Untuk bisa mendapatkan 4 amalan Makruf ini dan menghindari 4 amalan mungkarat maka hanya bisa dengan pertolongan Allah subhanahu wa ta’ala saja yaitu dengan do’a.
لَاحَوْلَ وَلاَقُوَّةَ اِلاَّبِاللهِ الْعَلِيِّ الْعَظِيْمِ
“Laa haula wala quwwata illaa billaahil ‘aliyyil ‘athiim” artinya : “Tidak ada dan kekuatan selain pertolongan daripada Allah yang Maha Tinggi dan Maha Agung.”
Hari ini kita yang kita dengar hanya kata-kata akibatnya kita tidak bisa membedakan mana yang mungkar dan mana yang makruf. Maka dari itu jika kita sudah betul-betul melakukan perkara dakwah ini, maka kita ambil dakwah ini secara keseluruhan dari tertib-tertibnya dan sifat-sifatnya, baru kita akan bisa sampai ke tujuan.

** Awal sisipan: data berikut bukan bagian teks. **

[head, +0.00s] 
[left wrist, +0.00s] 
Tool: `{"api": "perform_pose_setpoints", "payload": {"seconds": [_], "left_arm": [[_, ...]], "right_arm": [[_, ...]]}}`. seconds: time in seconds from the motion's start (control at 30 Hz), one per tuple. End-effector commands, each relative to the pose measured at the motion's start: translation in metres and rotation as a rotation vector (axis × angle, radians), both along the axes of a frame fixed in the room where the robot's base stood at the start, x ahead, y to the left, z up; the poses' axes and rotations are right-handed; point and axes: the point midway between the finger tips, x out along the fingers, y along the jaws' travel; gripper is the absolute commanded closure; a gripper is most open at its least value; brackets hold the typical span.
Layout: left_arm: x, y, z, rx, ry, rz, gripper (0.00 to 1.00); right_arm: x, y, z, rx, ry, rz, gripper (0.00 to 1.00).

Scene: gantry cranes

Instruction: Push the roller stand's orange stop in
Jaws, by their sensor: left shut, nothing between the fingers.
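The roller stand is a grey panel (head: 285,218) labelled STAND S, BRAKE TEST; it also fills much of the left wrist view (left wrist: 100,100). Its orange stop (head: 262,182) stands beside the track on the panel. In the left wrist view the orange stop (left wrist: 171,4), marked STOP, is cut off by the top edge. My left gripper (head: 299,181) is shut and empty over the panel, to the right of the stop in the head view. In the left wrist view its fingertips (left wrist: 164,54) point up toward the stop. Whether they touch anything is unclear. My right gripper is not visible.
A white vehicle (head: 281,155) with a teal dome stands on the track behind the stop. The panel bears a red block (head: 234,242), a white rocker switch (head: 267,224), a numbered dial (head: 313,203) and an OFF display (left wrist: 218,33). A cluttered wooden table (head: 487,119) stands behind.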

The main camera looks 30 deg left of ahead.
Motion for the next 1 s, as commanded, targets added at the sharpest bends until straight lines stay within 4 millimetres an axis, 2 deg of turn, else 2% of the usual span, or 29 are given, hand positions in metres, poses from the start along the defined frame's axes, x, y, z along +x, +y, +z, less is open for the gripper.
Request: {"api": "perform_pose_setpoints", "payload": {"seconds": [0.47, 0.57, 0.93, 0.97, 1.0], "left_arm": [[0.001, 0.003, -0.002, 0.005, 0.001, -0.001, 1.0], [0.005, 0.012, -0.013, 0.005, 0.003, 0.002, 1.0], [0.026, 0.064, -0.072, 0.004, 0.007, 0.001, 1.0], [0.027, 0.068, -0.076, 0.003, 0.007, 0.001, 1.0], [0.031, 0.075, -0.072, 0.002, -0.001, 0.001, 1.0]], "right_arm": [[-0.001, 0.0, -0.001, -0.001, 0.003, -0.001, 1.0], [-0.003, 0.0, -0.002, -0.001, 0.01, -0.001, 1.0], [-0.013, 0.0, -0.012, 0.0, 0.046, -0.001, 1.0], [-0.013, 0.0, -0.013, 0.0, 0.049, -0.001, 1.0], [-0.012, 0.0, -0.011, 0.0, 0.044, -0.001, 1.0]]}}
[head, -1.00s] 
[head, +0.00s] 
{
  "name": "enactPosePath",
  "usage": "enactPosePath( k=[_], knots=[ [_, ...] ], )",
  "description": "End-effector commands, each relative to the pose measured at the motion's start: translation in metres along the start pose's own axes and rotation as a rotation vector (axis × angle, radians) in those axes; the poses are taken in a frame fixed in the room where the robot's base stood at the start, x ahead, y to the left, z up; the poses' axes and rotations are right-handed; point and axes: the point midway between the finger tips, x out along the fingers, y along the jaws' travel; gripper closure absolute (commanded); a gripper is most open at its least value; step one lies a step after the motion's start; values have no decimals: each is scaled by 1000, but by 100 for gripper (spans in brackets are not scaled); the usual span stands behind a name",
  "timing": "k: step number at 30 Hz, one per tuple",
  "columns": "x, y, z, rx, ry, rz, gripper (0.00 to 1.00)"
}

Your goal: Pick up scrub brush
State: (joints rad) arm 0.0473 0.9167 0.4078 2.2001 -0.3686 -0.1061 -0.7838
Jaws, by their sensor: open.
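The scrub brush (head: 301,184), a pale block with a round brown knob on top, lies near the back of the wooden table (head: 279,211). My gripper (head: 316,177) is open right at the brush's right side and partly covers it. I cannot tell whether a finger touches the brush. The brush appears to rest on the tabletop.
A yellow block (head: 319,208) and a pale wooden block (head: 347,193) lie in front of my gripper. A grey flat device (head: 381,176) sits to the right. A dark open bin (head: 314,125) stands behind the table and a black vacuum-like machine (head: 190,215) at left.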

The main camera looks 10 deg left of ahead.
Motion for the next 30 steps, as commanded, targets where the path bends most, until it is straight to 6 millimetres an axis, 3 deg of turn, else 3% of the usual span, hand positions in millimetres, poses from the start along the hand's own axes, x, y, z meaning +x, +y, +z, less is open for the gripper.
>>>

Ulama’ katakan :  “Man araadhal ushul fa alaihi bil ushul” artinya : “Siapa yang ingin sampai maka dia harus menyempurnakan ushul dan tertib-tertibnya”
Kita ingin sampai tapi tidak mau tertib maka yang akan terjadi kita akan jalan di tempat dan tidak akan sampai-sampai. Maka bukan 4 bulan, 40 hari, 3, hari, ini hanya kejar tanggal untuk menaikkan nilai kita saja. Namun jika kita ingin sampai ketujuan maka seluruh kehidupan kita harus kita curahkan pada kerja ini, dan tidak terkesan dengan keadaan.
Kegigihan Nabi shallallahu ‘alaihi wasallam  Mempertahankan Kerja Dakwah dari Godaan Dunia
Bagaimana gigihnya Rasullullah shallallahu ‘alaihi wasallam mempertahankan kerja ini dari berbagai macam ujian dan keadaan. Orang-orang Quraish ketika itu ingin menghentikan Nabi shallallahu ‘alaihi wasallam dari melakukan kerja ini, maka mereka selidiki kehidupan Rasullullah shallallahu ‘alaihi wasallam. Sebagaimana ummat ini mengkaji kehidupan Rasullullah shallallahu ‘alaihi wasallam dalam sirah Nabawiyah. Maka apa yang orang-orang Quraish temukan pada waktu itu :
1. Nabi shallallahu ‘alaihi wasallam masih muda dan istrinya sudah tua ketika itu
2. Kehidupan Nabi shallallahu ‘alaihi wasallam miskin
3. Hidup tanpa jabatan
Maka datanglah para pemimpin Quraish menghadap Nabi shallallahu ‘alaihi wasallam dengan tawaran-tawaran :
1. Apabila engkau menginginkan wanita-wanita yang cantik, muda, dan belia, maka kami akan bariskan dihadapanmu.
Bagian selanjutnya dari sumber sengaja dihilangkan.